To which of the above categories does public vulnerability ‘CVE-2014-6271’ belongs to?

The public vulnerability CVE-2014-6271 belongs to the Command Injection category. This vulnerability, also known as “Shellshock,” allows attackers to execute arbitrary commands on a vulnerable system via crafted environment variables.

Public Vulnerabilities

The most critical back-end component vulnerabilities are those that can be reached from outside the network and abused to gain control of the back-end server without any prior local access (i.e., during an external penetration test). These flaws typically stem from coding errors or insecure design decisions made while building the application’s server-side components. Because server-side code handles sensitive operations — database queries, file handling, authentication, and inter-service communication — mistakes here can lead to high-impact compromises.

There is a broad spectrum of vulnerability types in this area. On the simpler end are issues that are often straightforward to find and exploit, such as SQL injection, unsafe file uploads, or weak authentication and session management. On the more advanced end are complex problems that require deep understanding of the application’s internals and architecture, such as remote code execution (RCE) through insecure deserialization, server-side request forgery (SSRF) used to pivot to internal services, or chaining multiple logic flaws to elevate privileges.

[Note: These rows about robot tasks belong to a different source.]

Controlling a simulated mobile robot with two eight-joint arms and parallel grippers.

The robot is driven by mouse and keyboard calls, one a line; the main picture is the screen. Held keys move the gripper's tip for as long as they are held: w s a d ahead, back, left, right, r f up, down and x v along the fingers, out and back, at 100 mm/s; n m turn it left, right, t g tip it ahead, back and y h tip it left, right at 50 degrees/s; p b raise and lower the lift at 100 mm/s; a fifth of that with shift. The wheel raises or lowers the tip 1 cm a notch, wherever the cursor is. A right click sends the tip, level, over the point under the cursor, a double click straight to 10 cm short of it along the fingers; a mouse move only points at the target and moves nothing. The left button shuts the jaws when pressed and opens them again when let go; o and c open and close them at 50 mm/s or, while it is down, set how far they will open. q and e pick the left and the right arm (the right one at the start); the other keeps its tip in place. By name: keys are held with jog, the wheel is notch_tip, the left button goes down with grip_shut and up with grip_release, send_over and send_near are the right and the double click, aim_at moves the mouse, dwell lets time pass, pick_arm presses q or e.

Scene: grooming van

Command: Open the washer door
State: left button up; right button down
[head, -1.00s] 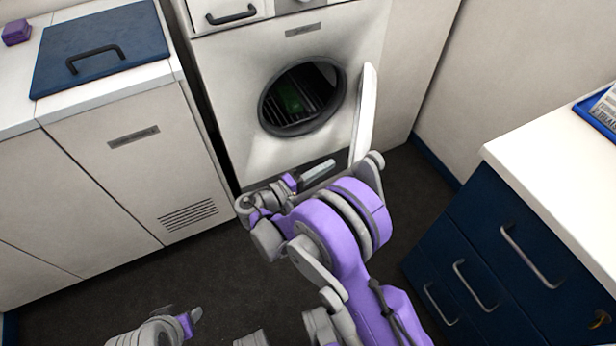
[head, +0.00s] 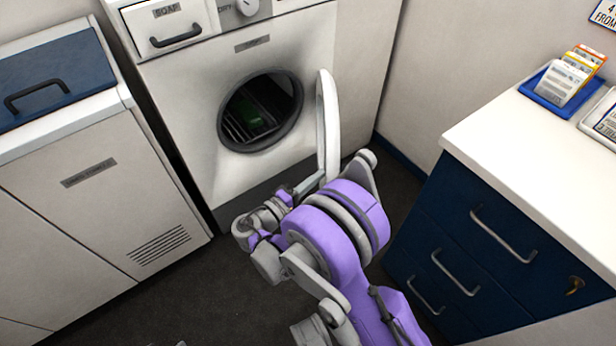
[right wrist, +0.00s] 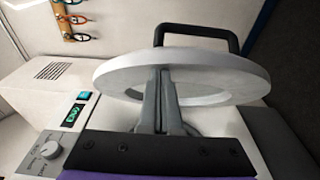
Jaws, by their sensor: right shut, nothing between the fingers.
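The washer (head: 190,110) stands at the back with its round, dark opening (head: 261,112) exposed and something green inside. Its white round door (head: 328,125) is swung out at the opening's right side, seen nearly edge-on. My right gripper (head: 312,183) is at the lower left of the door, on its inner side, partly hidden by my arm. In the right wrist view the shut, empty fingers (right wrist: 160,85) lie in front of the door's ring (right wrist: 235,78), and I cannot tell if they touch it. The door's black handle (right wrist: 196,30) is on the far side.
A navy drawer unit (head: 470,240) with a white top stands close at the right, holding a blue tray (head: 541,96) of packets. White cabinets (head: 75,215) stand at the left. Dark floor (head: 165,300) is free between them.

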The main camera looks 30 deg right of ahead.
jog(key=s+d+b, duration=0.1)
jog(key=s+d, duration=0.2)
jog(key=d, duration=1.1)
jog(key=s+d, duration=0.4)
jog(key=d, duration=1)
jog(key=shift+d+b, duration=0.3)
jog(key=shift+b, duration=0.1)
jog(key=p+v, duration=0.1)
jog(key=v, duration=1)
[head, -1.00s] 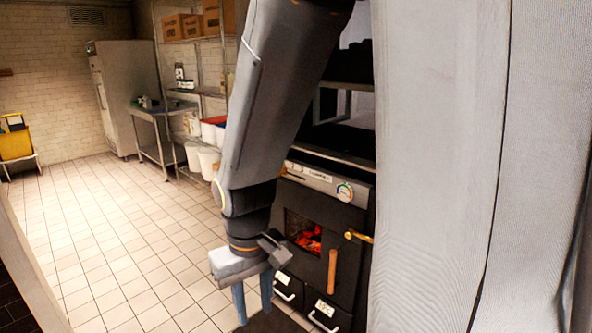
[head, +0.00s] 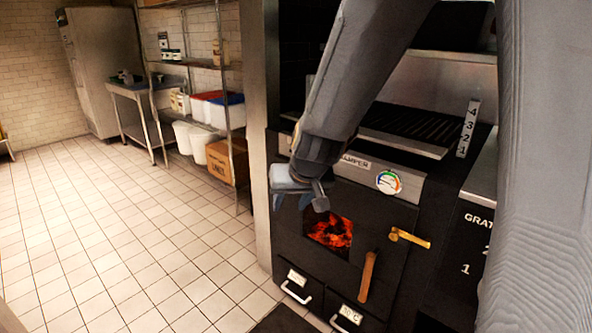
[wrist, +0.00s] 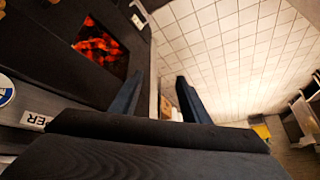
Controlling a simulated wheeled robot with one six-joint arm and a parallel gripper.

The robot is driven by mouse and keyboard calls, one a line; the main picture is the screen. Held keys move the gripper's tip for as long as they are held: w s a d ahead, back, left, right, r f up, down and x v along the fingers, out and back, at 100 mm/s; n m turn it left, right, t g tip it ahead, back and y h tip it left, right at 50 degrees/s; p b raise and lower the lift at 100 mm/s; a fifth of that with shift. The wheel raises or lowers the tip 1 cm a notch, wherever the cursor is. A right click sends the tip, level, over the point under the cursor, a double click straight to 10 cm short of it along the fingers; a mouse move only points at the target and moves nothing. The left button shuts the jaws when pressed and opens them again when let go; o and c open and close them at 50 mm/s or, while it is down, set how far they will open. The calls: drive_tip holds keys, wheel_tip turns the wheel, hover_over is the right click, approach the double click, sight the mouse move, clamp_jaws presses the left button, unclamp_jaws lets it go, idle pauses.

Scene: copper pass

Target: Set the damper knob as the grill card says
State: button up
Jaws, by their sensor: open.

Root causes commonly include inadequate input validation, improper error handling that leaks internal details, insecure default configurations, and reliance on unsafe third-party libraries. Because of the range in complexity, effective mitigation requires both basic secure-coding practices (input sanitization, least privilege, safe libraries) and advanced defenses (threat modeling, code review, automated and manual security testing, runtime protection).

What is the CVSS v2.0 score of the public vulnerability CVE-2017-0144?

The CVSS v2.0 score of the public vulnerability CVE-2017-0144 is 9.3. This high score reflects its critical severity, indicating the vulnerability can lead to significant impact if exploited.